[Robot episode rows]
## START

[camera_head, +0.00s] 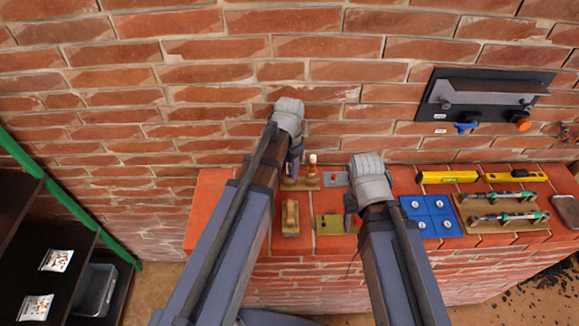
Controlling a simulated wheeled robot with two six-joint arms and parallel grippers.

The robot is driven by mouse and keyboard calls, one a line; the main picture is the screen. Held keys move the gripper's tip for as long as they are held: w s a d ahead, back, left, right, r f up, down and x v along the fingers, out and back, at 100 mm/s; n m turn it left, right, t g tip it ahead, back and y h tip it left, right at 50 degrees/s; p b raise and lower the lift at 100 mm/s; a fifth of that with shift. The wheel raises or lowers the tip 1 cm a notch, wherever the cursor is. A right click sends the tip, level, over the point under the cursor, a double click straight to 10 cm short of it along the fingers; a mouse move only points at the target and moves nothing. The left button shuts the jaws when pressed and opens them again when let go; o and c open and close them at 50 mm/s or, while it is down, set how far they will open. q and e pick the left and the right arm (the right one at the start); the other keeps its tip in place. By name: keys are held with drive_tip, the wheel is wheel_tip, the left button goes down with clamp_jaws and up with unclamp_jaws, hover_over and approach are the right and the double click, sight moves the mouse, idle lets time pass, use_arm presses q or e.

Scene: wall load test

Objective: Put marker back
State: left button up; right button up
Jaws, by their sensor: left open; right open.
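A small wooden stand (304,184) sits on the brick ledge (208,212) against the wall. An upright item with a white and orange top (312,164) stands on it; I cannot tell if this is the marker. My left gripper (294,166) is open, at the left part of this stand, and my own arm partly hides it. My right gripper (350,214) is open, low over the ledge beside an olive-yellow plate (329,224), and is mostly hidden by its arm. I cannot clearly make out a marker in either gripper.
A wooden block tool (290,217) lies between my arms. To the right are a blue plate (431,215), a board with torque wrenches (503,211), a yellow level (447,177) and a wall shelf (485,95). The ledge's left end is clear. Dark shelving (62,240) stands at left.

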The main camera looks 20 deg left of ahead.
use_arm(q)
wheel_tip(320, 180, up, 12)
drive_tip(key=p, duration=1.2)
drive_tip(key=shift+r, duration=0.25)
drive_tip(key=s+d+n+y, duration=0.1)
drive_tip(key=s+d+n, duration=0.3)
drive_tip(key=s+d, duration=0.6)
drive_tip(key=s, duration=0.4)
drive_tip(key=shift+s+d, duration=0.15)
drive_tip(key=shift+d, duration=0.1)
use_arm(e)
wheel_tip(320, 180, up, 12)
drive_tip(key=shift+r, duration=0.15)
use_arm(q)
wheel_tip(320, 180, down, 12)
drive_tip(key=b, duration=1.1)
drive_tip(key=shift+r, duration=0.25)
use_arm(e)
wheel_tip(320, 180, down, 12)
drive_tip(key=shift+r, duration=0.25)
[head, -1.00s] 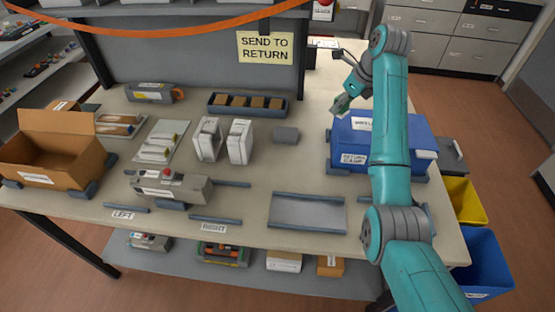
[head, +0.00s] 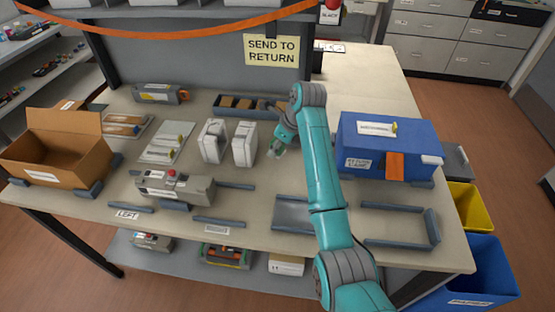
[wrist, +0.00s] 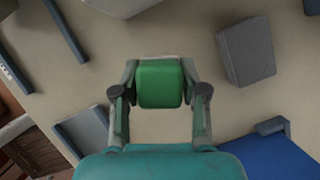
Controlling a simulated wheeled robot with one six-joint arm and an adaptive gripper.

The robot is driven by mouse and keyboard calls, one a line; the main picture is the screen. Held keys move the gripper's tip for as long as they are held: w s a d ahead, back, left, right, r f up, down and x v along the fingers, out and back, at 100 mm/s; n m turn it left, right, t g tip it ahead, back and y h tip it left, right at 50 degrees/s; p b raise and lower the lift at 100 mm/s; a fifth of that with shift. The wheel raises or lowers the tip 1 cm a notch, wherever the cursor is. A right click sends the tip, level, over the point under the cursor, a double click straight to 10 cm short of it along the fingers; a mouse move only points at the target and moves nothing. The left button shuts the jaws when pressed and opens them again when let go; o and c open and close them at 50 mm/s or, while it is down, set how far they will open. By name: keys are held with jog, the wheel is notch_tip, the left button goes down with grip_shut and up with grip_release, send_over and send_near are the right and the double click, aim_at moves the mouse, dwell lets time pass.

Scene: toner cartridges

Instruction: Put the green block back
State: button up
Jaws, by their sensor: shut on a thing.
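The green block (wrist: 160,85) is between the fingers of my gripper (wrist: 160,74) in the wrist view, and the gripper is shut on it. It is over the beige tabletop. In the head view my gripper (head: 278,146) is right of the white cartons and left of the blue return box. The block is too small and too close to the fingers to make out clearly there. A grey block (wrist: 246,50) lies on the table to the right of the held block in the wrist view. I cannot tell the green block's exact height.
The blue box (head: 385,133) with an orange strip stands at right. Two white cartons (head: 244,146) stand left of my gripper. A dark tray (head: 222,113) with brown pieces lies behind. A shallow grey tray (head: 290,215) is partly behind my arm. An open cardboard box (head: 45,160) stands at left.

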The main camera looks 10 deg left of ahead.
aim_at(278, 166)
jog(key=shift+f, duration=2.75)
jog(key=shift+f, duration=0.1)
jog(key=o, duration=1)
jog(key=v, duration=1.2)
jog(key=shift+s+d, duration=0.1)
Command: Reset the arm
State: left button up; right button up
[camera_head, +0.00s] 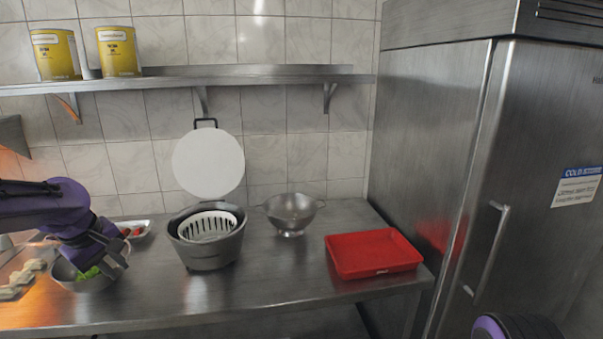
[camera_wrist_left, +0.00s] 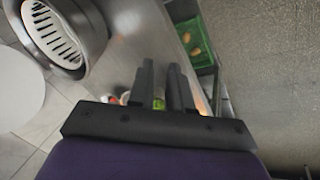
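My left gripper (camera_head: 117,262) is over the right side of a metal bowl (camera_head: 72,283) holding green leaves (camera_head: 90,272) at the left of the counter. In the left wrist view, its two dark fingers (camera_wrist_left: 163,82) stand apart with a gap between them. A small green patch shows in the gap low down; nothing is clearly gripped. A purple part of my right arm (camera_head: 515,327) shows at the bottom right, but its gripper is out of view.
On the steel counter (camera_head: 290,257) stand a grey pot with a white slotted basket (camera_head: 207,229), a colander (camera_head: 291,209), a red tray (camera_head: 373,254) and a small dish (camera_head: 134,230). A steel fridge (camera_head: 437,130) closes the right side. A green crate (camera_wrist_left: 194,38) shows in the wrist view.

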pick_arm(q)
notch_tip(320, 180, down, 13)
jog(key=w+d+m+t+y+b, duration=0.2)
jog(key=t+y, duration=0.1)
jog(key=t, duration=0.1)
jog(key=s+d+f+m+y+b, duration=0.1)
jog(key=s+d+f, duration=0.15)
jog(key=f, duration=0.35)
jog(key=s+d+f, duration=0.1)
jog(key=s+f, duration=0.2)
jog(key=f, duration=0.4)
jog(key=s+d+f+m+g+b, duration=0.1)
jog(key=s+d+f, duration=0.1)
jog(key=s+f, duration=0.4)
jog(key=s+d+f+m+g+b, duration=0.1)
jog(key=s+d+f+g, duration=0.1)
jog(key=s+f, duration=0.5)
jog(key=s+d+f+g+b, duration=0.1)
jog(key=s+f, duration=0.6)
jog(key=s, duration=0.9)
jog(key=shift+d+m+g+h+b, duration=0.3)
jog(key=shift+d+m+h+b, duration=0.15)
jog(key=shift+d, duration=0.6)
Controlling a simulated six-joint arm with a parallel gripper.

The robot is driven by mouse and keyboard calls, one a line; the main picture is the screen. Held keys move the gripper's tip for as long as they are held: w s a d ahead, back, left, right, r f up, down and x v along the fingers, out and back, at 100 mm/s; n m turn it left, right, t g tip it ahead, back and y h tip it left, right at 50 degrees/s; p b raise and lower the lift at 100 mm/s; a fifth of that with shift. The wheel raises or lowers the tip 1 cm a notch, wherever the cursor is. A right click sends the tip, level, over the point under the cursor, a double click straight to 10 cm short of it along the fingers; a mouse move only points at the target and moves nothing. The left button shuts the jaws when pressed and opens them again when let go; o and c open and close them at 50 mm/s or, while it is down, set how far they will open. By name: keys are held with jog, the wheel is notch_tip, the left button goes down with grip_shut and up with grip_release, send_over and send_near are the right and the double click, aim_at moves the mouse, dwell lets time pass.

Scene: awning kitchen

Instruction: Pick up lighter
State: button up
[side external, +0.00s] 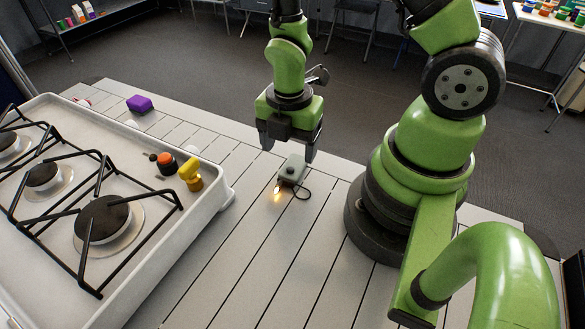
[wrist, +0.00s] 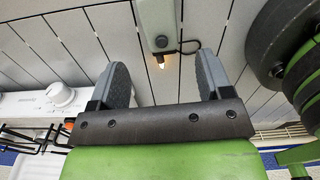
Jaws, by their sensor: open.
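The lighter appears to be a small grey box-shaped device (side external: 292,169) with a dark knob, a glowing orange tip and a thin black loop at its side. It lies on the pale slatted table (side external: 245,235). My gripper (side external: 289,153) points down near the lighter, open and with nothing between its fingers. In the wrist view, the lighter (wrist: 157,22) is beyond the open fingertips of my gripper (wrist: 163,68), roughly between their lines and cut off by the top edge. Its lit tip points towards the gripper. I cannot tell the exact height gap.
A white gas stove (side external: 140,262) with black grates stands at the left. A purple block (side external: 140,103) lies further back. The slats in front of the lighter are clear.

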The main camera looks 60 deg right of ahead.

## END

• DIRECTION: Check each line above for the word "parallel" and copy the ones that have it.

• RESPONSE:
Controlling a simulated wheeled robot with two six-joint arms and parallel grippers.
Controlling a simulated six-joint arm with a parallel gripper.

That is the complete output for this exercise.